**Task goal:** Compile every line that includes the word "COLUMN".

● ● ●

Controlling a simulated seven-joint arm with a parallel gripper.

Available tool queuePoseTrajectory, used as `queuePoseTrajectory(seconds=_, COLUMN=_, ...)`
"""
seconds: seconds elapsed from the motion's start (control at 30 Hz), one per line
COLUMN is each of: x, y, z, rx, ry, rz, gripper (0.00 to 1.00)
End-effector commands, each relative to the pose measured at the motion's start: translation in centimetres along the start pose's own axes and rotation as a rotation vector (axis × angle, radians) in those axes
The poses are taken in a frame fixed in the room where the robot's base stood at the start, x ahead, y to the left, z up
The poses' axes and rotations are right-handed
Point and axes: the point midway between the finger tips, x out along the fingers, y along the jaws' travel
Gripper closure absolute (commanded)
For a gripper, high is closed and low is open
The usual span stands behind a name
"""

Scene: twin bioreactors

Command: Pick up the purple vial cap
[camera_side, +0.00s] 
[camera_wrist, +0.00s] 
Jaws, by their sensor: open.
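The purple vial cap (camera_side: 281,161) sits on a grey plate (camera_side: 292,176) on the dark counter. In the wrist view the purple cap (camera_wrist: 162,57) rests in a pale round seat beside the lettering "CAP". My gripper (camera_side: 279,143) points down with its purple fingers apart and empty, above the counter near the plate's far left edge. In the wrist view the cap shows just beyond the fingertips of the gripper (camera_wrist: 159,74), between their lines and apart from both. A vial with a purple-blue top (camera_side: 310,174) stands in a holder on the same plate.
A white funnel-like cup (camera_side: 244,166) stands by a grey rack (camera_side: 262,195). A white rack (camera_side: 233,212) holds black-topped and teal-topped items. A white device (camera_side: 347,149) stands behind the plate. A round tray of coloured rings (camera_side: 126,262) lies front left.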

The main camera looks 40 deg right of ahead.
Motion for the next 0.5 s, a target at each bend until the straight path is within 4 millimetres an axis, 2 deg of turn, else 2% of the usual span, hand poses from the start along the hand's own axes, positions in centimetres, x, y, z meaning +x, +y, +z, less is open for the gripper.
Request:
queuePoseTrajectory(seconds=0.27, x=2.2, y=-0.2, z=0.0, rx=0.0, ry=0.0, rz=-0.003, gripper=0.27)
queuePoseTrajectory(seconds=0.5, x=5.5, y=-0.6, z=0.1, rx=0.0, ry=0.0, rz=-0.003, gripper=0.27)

● ● ●

**Result of the exercise:**
Available tool queuePoseTrajectory, used as `queuePoseTrajectory(seconds=_, COLUMN=_, ...)`
COLUMN is each of: x, y, z, rx, ry, rz, gripper (0.00 to 1.00)

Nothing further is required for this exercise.